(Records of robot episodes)

** Begin **

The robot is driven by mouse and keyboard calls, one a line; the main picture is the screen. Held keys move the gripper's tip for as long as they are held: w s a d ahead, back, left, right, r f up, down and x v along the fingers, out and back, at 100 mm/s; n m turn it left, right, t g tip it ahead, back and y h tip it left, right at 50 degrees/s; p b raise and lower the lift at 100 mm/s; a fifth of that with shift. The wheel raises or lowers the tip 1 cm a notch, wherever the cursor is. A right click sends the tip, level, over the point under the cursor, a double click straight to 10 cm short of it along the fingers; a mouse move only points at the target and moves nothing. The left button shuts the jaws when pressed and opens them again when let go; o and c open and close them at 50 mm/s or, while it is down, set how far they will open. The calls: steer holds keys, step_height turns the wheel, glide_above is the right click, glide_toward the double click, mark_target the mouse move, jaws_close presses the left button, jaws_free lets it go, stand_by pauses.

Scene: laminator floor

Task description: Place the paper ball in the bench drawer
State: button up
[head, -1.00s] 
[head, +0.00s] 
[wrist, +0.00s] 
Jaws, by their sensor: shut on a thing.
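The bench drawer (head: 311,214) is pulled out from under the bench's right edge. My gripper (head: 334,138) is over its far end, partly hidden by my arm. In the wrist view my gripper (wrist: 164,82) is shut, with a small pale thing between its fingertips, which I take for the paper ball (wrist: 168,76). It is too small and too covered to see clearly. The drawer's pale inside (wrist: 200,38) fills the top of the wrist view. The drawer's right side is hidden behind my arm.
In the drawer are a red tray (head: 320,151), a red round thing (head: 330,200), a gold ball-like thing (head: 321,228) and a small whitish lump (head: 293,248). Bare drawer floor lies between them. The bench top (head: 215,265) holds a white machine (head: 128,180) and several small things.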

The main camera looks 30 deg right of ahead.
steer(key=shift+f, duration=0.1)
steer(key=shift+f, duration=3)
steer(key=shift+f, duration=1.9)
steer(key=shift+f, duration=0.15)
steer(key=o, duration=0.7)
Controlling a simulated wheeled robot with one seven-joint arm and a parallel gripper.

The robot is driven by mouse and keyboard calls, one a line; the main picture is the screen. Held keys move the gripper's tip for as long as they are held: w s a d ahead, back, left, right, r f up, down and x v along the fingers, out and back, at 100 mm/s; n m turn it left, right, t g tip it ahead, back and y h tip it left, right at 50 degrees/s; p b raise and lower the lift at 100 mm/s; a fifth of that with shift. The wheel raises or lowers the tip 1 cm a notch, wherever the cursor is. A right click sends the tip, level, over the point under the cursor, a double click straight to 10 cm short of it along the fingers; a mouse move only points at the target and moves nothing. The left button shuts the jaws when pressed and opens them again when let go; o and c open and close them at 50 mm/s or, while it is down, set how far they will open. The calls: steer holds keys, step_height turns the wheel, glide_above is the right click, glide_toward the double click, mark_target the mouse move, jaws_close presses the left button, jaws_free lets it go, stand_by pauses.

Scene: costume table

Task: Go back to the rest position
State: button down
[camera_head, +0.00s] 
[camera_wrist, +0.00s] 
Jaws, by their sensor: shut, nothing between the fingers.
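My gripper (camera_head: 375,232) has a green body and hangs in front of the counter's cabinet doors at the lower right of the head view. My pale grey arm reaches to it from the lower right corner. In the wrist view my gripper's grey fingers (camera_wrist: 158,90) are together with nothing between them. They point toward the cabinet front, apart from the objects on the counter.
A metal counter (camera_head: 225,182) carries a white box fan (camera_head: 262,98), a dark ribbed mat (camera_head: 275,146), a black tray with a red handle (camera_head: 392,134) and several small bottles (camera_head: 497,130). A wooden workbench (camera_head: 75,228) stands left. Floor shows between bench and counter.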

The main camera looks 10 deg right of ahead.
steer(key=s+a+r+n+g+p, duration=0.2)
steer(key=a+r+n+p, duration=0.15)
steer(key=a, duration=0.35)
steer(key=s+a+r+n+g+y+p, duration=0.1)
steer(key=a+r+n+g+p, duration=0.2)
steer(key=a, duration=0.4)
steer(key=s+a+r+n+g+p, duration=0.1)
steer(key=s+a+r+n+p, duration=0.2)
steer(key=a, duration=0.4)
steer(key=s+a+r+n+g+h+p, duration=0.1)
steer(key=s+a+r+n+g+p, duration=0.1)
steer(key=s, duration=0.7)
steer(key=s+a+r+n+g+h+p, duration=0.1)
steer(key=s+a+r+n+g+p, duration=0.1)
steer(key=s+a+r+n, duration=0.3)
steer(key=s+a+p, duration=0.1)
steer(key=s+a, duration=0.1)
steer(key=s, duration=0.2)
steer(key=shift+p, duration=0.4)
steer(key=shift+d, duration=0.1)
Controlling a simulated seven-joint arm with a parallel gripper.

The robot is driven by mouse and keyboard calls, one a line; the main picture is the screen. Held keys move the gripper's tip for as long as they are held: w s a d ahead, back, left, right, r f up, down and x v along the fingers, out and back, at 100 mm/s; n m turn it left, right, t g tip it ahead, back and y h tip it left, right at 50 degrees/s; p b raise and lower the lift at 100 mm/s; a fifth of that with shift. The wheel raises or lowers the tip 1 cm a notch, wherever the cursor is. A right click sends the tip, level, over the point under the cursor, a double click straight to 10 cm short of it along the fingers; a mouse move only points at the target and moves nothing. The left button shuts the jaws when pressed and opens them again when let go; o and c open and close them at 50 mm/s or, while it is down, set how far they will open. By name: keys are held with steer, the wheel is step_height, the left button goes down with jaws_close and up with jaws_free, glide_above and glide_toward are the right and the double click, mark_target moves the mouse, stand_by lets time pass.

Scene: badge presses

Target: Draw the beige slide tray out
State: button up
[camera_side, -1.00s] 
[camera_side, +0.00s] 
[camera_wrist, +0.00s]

** End **

EXERCISE PROMPT: Find each line holding "Task". Copy it out.

WRITTEN RESPONSE:
Task description: Place the paper ball in the bench drawer
Task: Go back to the rest position

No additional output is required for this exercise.